While I was reading “Will the real Nick Carraway please come
out?” (which I found funny since it sounded exactly like Eminem’s “Slim Shady”)
I found quite interesting how the writer included details that I didn’t even
notice could be evidence of Nick being homosexual, and other characters being
in that community. For example, the two
girls that “looked alike, talked alike, and dressed alike” were lesbians. When I first read that passage, I didn’t even
think that that was the case. Nick’s way
of characterizing and describing certain males in the novel is what makes it ambiguous. At the in Tom and Myrtle’s apartment, when
Nick and McKee meet, it’s clear he may be gay. They were in bed together, so it’s
possible something sexual had occurred.
He referred to McKee as “a pale, feminine man” and “shrill, languid, handsome,
and horrible”. He characterizes McKee in
a feminine sense, and his wife in a more masculine sense, which he does with
females throughout the novel. He
characterizes men he meets more feminine in order to feel more manly to
himself, while he characterizes women more masculine because that’s the only way
he can force himself to like them (Jordan).
The “Roaring Twenties” was a time of prosperity and
rejecting traditional moral standards of that time. During the age of prohibition, gay culture flourished. Masquerade balls, more known as “drag balls”

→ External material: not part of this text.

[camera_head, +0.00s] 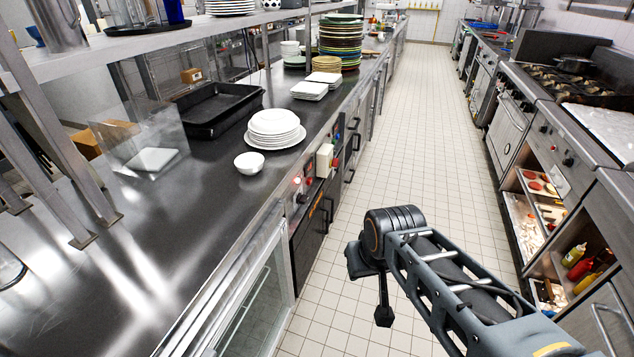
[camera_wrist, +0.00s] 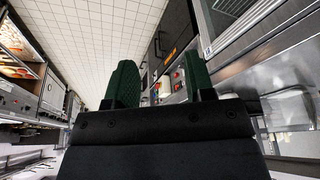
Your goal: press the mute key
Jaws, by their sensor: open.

had brought in more than 7,000 different people—gay, lesbian, bisexual, transgender, and
straight. There was progressively a more
visible presence of men that weren’t conforming to genders and were engaged in
sexual relations with other men. Social
reformers would call “male sex perverts,” which featured female
impersonators in theaters/nightclubs. In
the 1920s, gay men had established a presence in Harlem, and the first lesbian
enclaves had appeared there. Unfortunately, this wasn't long-lasting.